10 Reviews

Vanguard: Saga of Heroes

In which our hero makes some lovely woodwork. No, really

On one of the many occasions online RPG Vanguard managed to depress and amuse me simultaneously, it gave me a quest to go and shear five goats. The NPC next to the quest-giver had just addressed me as "hero", and thanked me for coming to help his beleaguered community. So, hero, go cut some goat hair for us, because we just can't be bothered.

With stung pride, I right-clicked on some goats nearby. Suddenly, I was attacked by a big, angry boss goat. Understandable, I suppose - if some stranger showed up and started forcibly cutting my friends' hair, I might intervene too. But I killed that boss goat, and guess what he dropped? Goatskin gloves. This goat was carrying a pair of gloves made from its own skin.

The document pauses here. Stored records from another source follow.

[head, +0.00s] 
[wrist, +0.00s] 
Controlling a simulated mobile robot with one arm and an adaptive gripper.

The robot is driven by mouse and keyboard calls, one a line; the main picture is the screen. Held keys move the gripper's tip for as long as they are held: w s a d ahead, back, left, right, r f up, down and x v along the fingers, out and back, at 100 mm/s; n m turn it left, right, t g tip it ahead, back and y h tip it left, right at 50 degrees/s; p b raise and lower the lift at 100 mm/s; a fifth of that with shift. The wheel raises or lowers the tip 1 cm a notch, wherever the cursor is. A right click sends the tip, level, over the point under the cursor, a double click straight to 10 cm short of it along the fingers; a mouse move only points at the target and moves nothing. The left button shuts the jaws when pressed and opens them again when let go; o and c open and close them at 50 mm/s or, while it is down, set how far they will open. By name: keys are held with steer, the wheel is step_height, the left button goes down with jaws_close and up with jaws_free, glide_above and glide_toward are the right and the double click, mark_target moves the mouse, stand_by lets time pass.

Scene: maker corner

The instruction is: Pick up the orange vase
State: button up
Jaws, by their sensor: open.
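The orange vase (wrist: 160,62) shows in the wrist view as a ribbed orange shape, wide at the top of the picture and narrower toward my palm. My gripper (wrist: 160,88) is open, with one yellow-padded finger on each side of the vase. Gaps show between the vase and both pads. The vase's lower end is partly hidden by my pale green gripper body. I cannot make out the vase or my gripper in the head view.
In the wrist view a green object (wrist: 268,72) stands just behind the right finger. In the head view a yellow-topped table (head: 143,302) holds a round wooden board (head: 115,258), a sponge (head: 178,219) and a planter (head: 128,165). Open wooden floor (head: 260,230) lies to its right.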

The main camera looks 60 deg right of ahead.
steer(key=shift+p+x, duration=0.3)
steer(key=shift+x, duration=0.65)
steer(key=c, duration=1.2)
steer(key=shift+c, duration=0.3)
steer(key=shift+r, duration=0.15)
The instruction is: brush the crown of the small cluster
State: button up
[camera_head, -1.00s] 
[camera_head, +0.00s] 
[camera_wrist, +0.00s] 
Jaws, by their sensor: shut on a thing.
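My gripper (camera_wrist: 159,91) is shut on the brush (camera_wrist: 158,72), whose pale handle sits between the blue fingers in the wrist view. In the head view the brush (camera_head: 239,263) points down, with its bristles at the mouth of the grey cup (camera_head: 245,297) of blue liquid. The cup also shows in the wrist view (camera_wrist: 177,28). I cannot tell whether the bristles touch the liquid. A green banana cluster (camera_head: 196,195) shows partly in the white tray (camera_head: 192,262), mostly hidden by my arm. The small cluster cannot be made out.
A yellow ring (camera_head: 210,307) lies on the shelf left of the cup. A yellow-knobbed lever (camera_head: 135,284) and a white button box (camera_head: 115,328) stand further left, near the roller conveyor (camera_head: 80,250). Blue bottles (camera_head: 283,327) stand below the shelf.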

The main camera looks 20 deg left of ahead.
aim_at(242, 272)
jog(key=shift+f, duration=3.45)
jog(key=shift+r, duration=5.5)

Vanguard is a game of ambition, but not of imagination or presentation. It's a sort of absent-minded professor, with a headful of clever formulas but a droning voice and completely unaware that he's got bits of egg in his beard. Mostly, it slavishly follows the same formula as any other post-EverQuest MMORPG. As the silly name hints, its world, Telon, is yer standard high-fantasy setting of elves and dwarfs and magic. A vast amount of lore is available online should you require it, but the game itself gives almost no sense of an overall story, of why this is a universe worth living in.

Vanguard does, however, try to approach its over-familiar model in far more substantial fashion. The choice of races and classes is huge, and the game is split into three equally time-sinking 'spheres.' Adventuring is very much the World of Warcraft mould of combat. It's a game playable either solo or in parties, but the greater emphasis is on a casual implementation of the latter (rather than hardcore raiding). Certain abilities are even only available when you're grouped. There are no instanced dungeons, so the big quests and bosses are free-for-alls - the design rationale for this is that the world is so big that curtained-off areas just aren't necessary. Given that there's also no PvP as yet, it's certainly taking some chances.

The trouble is, it's all presented with machine-like coldness. The writing and voice-acting is miserably flat, while any game that announces "establishing ownership" in its ugly, cramped font when you start attacking a foe hasn't stopped to consider whether you're having fun or not. There are so many numbers to keep track of that most become meaningless - just running around doing nothing creates an irregular flow of messages about some obscure ability improving.

There's logic behind it - if you haven't practised jumping off buildings, it's understandable that it'd hurt more when you do fall off something - but there's no attempt to mask the mechanical nature of this role-playing model. The quests and creepily static NPCs are unrelentingly bland, while combat is stilted and robotic, mostly a hollow facsimile of what's gone before.


It's also sloppy. It's clear that Vanguard isn't finished - not just from the graphical glitches, uncompletable quests, lag, disconnects, spelling mistakes and crashes, but also from patch notes such as "Envoy Wyria is no longer missing her thoracic and abdominal cavities." Playing as a rogue, several times I found myself knocked out of stealth because of a stat-boosting aura emitted by a nearby temple. Cue un-invisibility in the midst of an angry mob, and, invariably, death.

Though lacking player empathy, Vanguard doesn't set out to be the sort of vacuous, instant gratification game WoW or City of Heroes is, and that's a noble goal. When there is hard graft, it is entirely intentional - it's trying to achieve a more believable world.